■ **Request**:
Look for the string "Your" and copy every line that has it.

━━ Records for this exercise

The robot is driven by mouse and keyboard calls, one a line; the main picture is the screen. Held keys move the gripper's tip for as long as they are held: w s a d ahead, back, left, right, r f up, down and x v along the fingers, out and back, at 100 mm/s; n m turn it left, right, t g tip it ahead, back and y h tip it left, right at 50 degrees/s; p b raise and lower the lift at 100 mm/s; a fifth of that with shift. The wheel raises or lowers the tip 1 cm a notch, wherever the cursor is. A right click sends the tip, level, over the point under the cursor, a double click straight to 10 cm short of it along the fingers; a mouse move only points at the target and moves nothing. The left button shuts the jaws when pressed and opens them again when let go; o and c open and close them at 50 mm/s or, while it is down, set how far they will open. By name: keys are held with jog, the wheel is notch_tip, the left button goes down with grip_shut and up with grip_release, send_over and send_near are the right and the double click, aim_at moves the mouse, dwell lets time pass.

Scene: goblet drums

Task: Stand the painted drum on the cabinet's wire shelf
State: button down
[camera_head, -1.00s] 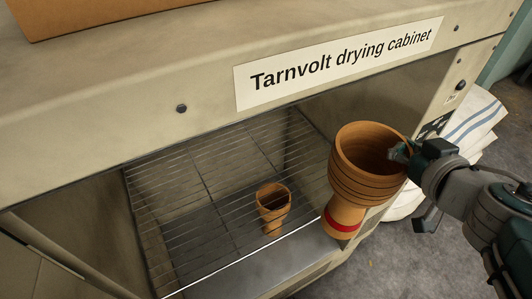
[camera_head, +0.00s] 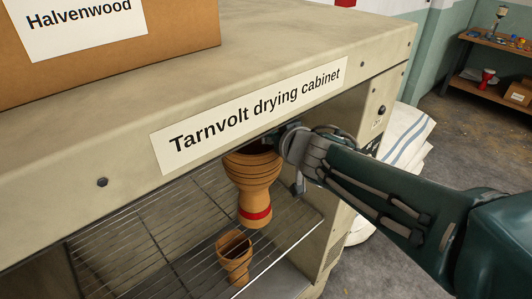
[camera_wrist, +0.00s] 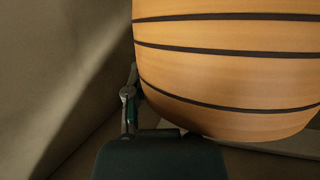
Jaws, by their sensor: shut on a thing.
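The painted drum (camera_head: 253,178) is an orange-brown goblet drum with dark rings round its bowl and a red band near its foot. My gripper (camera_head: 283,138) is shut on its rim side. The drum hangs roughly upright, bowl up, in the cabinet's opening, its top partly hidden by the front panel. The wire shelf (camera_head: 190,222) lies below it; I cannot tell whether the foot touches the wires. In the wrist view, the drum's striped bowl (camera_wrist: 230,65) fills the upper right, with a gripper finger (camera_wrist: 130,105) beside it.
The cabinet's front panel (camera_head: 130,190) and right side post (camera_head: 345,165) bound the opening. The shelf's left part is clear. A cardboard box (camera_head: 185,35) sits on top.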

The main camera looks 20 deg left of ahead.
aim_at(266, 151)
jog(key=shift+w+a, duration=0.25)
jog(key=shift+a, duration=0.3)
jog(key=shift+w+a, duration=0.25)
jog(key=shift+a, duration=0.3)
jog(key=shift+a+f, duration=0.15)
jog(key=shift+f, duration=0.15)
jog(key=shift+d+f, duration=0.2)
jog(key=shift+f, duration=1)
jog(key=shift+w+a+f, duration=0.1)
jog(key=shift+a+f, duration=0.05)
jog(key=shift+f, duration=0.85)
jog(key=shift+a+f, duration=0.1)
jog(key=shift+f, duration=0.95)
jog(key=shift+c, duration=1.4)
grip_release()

━━━━
━━ Records for this exercise

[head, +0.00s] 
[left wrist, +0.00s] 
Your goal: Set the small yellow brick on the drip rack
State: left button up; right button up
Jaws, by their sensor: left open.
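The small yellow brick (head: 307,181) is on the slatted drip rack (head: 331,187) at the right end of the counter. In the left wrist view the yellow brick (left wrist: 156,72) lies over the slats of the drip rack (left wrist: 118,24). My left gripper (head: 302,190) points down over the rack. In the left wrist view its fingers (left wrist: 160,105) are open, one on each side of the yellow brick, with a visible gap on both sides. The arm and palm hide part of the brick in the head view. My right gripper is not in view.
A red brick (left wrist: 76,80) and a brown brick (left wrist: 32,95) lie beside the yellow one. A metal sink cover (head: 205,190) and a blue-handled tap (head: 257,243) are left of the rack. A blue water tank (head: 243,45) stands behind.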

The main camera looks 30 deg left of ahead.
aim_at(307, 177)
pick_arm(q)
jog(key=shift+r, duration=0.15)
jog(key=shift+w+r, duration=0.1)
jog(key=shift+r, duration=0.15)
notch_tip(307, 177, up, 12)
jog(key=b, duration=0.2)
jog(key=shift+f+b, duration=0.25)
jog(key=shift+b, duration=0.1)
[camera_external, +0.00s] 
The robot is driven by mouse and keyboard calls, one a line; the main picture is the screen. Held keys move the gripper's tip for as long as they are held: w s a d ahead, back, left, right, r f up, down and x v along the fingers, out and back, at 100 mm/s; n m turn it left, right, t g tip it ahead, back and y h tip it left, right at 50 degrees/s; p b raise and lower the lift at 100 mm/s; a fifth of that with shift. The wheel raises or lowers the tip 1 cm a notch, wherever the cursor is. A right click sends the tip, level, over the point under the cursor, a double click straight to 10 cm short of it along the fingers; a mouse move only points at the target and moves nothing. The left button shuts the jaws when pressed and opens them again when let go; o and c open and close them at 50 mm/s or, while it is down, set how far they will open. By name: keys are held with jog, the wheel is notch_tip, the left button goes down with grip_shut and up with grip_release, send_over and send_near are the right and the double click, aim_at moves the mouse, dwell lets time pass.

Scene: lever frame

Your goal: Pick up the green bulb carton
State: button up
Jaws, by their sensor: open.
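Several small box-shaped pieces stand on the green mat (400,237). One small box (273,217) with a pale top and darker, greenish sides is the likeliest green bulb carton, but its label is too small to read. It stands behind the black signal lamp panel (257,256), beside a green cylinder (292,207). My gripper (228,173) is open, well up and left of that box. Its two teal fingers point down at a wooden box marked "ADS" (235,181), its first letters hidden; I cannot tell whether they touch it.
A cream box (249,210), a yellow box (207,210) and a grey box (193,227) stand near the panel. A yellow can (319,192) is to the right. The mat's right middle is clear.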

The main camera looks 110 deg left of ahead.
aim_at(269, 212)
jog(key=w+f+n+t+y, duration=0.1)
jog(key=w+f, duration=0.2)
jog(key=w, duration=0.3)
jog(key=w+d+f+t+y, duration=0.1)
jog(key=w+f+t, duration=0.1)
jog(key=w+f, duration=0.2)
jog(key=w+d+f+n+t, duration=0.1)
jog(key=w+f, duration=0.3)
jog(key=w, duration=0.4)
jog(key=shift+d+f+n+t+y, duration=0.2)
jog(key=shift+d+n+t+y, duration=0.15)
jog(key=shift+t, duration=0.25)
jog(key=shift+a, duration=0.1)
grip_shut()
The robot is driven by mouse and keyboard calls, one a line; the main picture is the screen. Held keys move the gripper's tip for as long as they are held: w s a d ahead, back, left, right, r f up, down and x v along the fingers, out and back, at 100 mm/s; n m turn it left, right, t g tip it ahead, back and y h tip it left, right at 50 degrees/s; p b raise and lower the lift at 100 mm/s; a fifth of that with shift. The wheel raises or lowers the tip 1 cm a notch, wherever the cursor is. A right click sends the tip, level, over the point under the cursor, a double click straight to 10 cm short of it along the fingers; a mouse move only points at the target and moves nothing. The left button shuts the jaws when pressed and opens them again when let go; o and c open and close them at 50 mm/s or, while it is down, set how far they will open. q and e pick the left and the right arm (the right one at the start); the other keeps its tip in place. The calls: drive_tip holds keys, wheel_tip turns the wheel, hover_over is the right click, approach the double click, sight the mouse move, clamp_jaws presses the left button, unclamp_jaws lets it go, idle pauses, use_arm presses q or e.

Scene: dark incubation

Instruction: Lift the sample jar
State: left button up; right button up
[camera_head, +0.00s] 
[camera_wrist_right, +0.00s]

━━━━
━━ Records for this exercise

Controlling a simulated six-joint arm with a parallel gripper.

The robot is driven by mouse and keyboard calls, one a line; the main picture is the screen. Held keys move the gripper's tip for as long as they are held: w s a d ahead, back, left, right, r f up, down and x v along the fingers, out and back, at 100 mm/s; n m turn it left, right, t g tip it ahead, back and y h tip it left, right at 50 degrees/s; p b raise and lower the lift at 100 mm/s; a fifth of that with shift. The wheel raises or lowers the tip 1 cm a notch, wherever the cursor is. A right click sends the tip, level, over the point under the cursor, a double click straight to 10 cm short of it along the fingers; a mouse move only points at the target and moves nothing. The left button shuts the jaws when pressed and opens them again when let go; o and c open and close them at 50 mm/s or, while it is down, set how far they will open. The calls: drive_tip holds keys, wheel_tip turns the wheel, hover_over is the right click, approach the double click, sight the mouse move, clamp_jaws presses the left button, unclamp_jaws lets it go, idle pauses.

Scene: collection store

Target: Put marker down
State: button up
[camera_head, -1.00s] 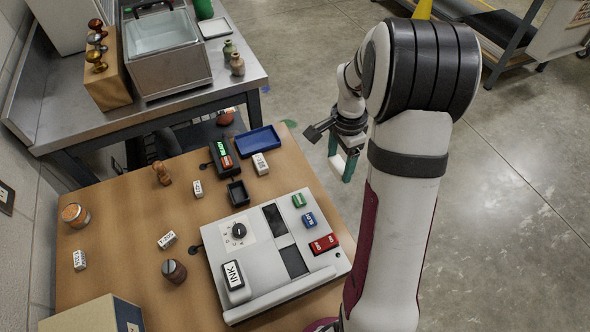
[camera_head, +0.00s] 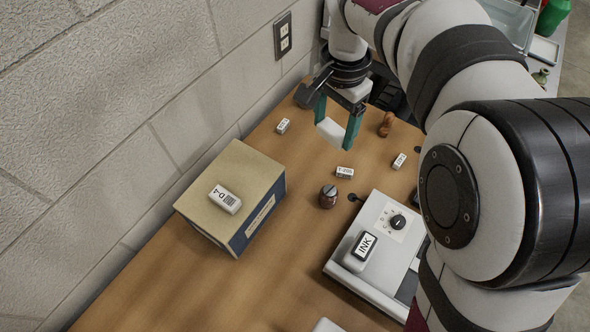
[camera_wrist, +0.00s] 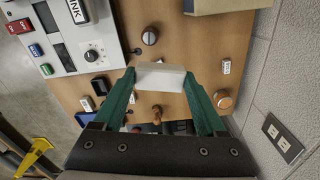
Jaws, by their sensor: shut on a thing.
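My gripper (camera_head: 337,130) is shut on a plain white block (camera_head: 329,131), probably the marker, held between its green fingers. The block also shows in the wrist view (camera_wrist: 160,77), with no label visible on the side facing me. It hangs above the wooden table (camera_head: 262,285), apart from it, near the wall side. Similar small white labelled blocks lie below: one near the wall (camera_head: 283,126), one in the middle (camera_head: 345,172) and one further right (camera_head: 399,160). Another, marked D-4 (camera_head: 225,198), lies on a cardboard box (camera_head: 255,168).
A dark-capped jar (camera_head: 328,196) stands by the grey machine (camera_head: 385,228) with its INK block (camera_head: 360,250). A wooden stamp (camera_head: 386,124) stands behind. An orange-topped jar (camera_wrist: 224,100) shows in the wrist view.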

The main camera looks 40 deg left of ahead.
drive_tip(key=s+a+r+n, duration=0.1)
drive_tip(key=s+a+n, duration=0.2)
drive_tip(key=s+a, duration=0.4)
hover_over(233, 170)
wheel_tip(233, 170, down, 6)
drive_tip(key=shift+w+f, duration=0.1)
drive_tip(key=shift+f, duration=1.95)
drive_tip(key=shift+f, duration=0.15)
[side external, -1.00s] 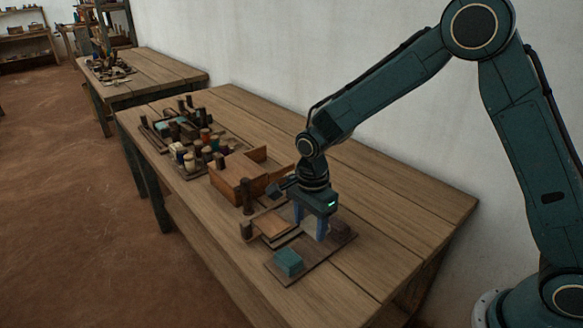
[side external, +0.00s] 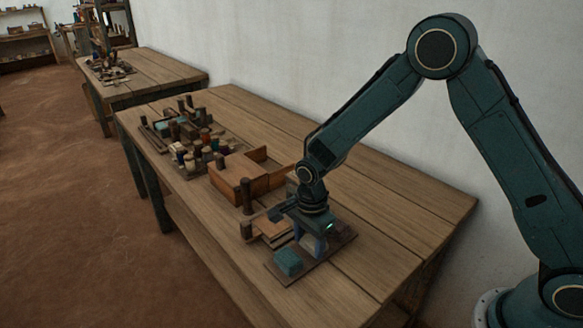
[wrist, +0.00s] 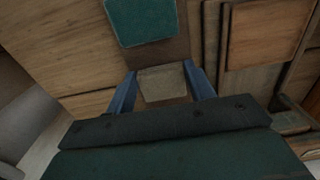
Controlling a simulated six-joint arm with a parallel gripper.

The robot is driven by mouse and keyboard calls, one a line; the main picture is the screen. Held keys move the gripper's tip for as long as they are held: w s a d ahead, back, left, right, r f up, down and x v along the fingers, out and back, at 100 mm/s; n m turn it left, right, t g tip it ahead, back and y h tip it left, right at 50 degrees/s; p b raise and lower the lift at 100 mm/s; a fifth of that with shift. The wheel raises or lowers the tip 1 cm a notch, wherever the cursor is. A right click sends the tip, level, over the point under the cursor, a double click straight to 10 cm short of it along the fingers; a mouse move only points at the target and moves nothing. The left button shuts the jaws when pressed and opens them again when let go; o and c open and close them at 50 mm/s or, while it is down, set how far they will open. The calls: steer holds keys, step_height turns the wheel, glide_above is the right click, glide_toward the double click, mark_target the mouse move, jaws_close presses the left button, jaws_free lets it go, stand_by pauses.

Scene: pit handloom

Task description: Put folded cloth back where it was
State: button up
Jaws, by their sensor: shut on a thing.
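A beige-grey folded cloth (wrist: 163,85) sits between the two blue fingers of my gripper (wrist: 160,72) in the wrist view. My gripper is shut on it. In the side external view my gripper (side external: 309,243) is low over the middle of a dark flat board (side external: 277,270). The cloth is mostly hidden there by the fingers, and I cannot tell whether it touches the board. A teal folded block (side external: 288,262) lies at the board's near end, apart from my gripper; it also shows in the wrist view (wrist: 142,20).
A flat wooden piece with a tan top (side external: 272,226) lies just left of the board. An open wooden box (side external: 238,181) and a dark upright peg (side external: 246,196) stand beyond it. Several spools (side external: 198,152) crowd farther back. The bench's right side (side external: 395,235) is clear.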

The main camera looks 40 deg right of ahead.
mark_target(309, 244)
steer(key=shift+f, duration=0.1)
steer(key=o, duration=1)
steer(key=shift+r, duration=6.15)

━━━━

■ **Task output**:
Your goal: Set the small yellow brick on the drip rack
Your goal: Pick up the green bulb carton

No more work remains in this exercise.